------ RAW DATA
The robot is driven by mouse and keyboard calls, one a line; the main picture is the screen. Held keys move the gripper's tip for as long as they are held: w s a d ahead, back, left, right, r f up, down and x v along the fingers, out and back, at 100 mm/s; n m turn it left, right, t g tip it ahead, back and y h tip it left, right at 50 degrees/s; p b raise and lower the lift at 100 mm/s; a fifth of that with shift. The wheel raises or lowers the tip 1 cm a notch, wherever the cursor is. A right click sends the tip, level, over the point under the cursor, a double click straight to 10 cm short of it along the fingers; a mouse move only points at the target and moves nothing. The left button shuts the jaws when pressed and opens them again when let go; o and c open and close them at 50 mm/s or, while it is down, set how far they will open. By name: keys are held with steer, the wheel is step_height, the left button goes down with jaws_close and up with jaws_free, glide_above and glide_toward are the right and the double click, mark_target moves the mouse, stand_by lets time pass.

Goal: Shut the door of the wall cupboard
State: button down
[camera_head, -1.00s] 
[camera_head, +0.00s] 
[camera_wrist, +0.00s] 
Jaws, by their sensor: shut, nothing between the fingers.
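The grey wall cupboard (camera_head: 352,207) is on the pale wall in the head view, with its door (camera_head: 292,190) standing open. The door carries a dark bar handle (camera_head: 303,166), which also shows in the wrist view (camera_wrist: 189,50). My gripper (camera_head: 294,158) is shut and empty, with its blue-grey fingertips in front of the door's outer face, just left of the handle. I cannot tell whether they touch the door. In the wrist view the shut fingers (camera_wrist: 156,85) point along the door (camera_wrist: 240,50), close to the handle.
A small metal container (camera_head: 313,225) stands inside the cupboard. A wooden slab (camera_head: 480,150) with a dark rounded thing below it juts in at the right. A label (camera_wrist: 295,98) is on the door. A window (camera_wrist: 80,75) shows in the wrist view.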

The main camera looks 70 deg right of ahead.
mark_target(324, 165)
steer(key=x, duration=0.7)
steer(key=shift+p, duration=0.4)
------------
(DO THIS): Print the whole listing exactly as it is.

(ANSWER FOR THIS EXERCISE):
The robot is driven by mouse and keyboard calls, one a line; the main picture is the screen. Held keys move the gripper's tip for as long as they are held: w s a d ahead, back, left, right, r f up, down and x v along the fingers, out and back, at 100 mm/s; n m turn it left, right, t g tip it ahead, back and y h tip it left, right at 50 degrees/s; p b raise and lower the lift at 100 mm/s; a fifth of that with shift. The wheel raises or lowers the tip 1 cm a notch, wherever the cursor is. A right click sends the tip, level, over the point under the cursor, a double click straight to 10 cm short of it along the fingers; a mouse move only points at the target and moves nothing. The left button shuts the jaws when pressed and opens them again when let go; o and c open and close them at 50 mm/s or, while it is down, set how far they will open. By name: keys are held with steer, the wheel is step_height, the left button goes down with jaws_close and up with jaws_free, glide_above and glide_toward are the right and the double click, mark_target moves the mouse, stand_by lets time pass.

Goal: Shut the door of the wall cupboard
State: button down
[camera_head, -1.00s] 
[camera_head, +0.00s] 
[camera_wrist, +0.00s] 
Jaws, by their sensor: shut, nothing between the fingers.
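The grey wall cupboard (camera_head: 352,207) is on the pale wall in the head view, with its door (camera_head: 292,190) standing open. The door carries a dark bar handle (camera_head: 303,166), which also shows in the wrist view (camera_wrist: 189,50). My gripper (camera_head: 294,158) is shut and empty, with its blue-grey fingertips in front of the door's outer face, just left of the handle. I cannot tell whether they touch the door. In the wrist view the shut fingers (camera_wrist: 156,85) point along the door (camera_wrist: 240,50), close to the handle.
A small metal container (camera_head: 313,225) stands inside the cupboard. A wooden slab (camera_head: 480,150) with a dark rounded thing below it juts in at the right. A label (camera_wrist: 295,98) is on the door. A window (camera_wrist: 80,75) shows in the wrist view.

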The main camera looks 70 deg right of ahead.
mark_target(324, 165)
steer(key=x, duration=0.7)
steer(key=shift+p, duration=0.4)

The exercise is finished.